** What you will do **
Quote word for word the lines below, beginning with the first and ending with the one that has "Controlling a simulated". Drop the pictures.

** Supplied material **
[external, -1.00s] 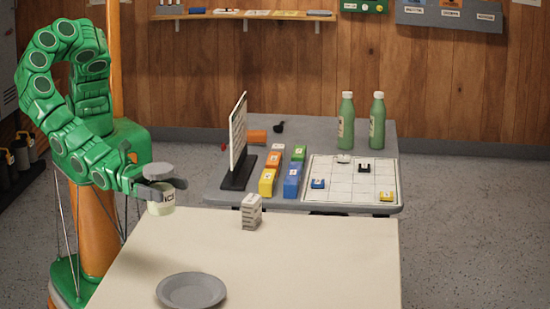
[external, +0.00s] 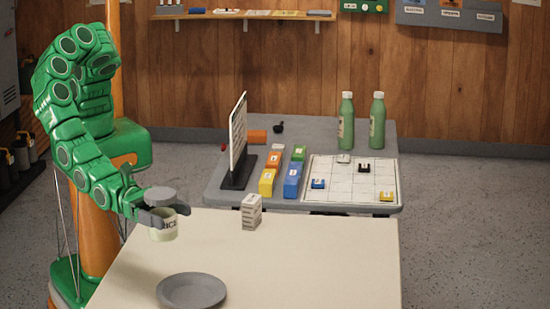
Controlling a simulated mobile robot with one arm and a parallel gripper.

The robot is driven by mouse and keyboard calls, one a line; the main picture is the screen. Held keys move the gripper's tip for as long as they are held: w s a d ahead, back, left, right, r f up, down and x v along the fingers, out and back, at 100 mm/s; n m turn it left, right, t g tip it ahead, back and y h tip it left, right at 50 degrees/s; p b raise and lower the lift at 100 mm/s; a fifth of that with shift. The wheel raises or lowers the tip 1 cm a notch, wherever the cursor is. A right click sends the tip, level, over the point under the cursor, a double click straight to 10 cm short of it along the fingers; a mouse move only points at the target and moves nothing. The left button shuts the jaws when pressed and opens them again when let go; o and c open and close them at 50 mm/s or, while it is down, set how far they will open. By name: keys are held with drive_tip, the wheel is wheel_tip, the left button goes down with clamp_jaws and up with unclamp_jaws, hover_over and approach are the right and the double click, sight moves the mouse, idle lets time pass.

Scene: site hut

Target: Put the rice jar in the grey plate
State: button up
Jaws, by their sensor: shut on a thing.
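The rice jar (external: 163,230) is a small pale jar with a grey lid and a label reading "ICE" in part. My gripper (external: 165,213) is shut on the jar just below its lid and holds it upright, over the left edge of the cream table. The grey plate (external: 191,291) lies on the near left part of that table. It looks empty, and the jar is above and behind it, apart from it.
A small grey-white printed box (external: 251,212) stands at the far edge of the cream table (external: 310,265). Behind is a grey table (external: 225,200) with a standing board (external: 238,140), coloured blocks, a grid sheet and two green bottles (external: 346,125). The cream table's right side is clear.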

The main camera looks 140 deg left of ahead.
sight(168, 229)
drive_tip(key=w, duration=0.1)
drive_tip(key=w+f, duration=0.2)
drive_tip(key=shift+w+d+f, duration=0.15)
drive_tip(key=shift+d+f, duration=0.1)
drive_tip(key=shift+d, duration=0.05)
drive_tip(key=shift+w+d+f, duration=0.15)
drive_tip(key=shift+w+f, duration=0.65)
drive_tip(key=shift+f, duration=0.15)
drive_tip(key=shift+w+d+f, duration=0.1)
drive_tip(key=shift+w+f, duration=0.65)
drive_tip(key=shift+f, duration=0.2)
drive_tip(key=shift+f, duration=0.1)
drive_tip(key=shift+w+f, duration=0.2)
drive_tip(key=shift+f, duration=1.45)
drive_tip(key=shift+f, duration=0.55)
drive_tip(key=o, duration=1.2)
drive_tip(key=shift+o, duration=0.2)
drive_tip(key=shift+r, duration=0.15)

** Reply to the task **
[external, -1.00s] 
[external, +0.00s] 
Controlling a simulated mobile robot with one arm and a parallel gripper.

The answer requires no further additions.